Beatrice Stockly was taken from her home in Timbuktu with the video demanding a jihadi be released in exchange for the nun.
The shocking eight-minute clip sees Stockly dressed in a hijab in front of an al-Qaeda banner draped in slogans.
She outlines the conditions that would see her released including the freeing of extremist Ahmad Al Faqi Al Mahdi.
Al Mahdi is currently in custody at the International Criminal Court.
Ms Stockly claims in the video that it was filmed on January 19 with an English-speaking jihadi saying the nun was abducted for teaching Christianity.
The capture comes four years after she was abducted by militants from her home and al-Qaeda in the Islamic Maghreb (AQIM) have taken responsibility.
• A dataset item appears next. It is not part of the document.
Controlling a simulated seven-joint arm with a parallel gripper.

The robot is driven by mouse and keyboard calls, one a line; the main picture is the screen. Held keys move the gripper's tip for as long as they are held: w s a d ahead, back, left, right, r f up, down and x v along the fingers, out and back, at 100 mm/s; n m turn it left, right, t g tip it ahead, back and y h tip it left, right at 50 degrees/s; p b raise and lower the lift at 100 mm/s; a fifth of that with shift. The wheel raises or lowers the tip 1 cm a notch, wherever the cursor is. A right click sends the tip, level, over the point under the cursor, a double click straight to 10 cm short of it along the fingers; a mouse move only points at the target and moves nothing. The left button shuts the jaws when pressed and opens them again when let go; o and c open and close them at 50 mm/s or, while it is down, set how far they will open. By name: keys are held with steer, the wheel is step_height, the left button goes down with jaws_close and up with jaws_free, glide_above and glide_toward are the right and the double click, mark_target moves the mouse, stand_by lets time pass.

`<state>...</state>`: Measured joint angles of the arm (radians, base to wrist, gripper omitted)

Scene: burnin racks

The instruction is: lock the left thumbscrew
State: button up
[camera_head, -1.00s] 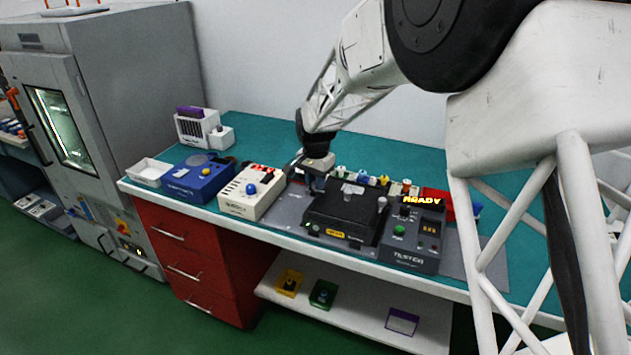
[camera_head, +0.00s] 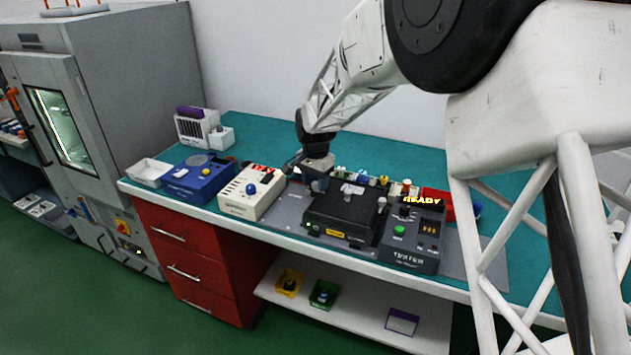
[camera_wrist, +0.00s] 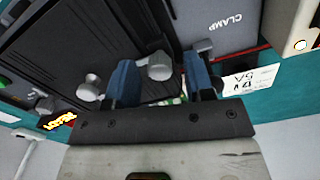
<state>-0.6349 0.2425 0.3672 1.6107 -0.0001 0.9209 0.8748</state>
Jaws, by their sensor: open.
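The black fixture (camera_head: 335,212) lies on a grey mat on the bench. A grey thumbscrew (camera_head: 382,204) stands at its right side; its left side is partly hidden by my gripper (camera_head: 319,186). In the wrist view, my gripper (camera_wrist: 160,80) is open, with two blue fingers. A grey knob (camera_wrist: 158,65), apparently the left thumbscrew, shows between the fingers at the fixture's edge. I cannot tell whether the fingers touch it. Another grey knob (camera_wrist: 90,92) shows just beyond the left finger.
The tester (camera_head: 410,240), with a lit READY display, stands to the right of the fixture. A cream box (camera_head: 250,192) and a blue box (camera_head: 198,180) stand to the left. Small coloured parts line the back. Teal bench behind is clear.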

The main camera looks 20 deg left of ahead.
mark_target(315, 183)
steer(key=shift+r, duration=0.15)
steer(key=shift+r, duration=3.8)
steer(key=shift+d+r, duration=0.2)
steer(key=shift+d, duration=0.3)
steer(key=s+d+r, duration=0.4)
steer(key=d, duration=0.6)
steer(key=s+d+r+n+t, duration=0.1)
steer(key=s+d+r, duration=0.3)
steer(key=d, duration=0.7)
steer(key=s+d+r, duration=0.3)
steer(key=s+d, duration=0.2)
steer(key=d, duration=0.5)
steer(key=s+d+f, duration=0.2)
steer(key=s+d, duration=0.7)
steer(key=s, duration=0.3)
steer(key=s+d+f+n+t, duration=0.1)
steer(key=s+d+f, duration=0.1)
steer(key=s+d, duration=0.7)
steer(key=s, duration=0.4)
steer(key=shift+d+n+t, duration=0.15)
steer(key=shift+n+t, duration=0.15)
The fighter says al-Qaeda carried out the abduction and took the nun because she "drove out many from the fold of Islam by seducing them with crumbs of this worldly life".
Timbuktu town councillor Bilal Mahamane Traore added: "People were sleeping but neighbors heard the noise — the woman screamed a lot".
Army spokesman Souleymane Maiga said the woman was "kidnapped at 3.30am" from her Timbuktu home.
He added: "A neighbour alerted the security forces around 6am."
Al-Qaeda claimed responsibility for an attack on a Bamako hotel where 20 were killed in November last year.
It is the first abduction in northern Mali since November 2013 when two French journalists were abducted and killed.
Stockly was taken hostage in 2012 but was released just days later and returned to work as a missionary.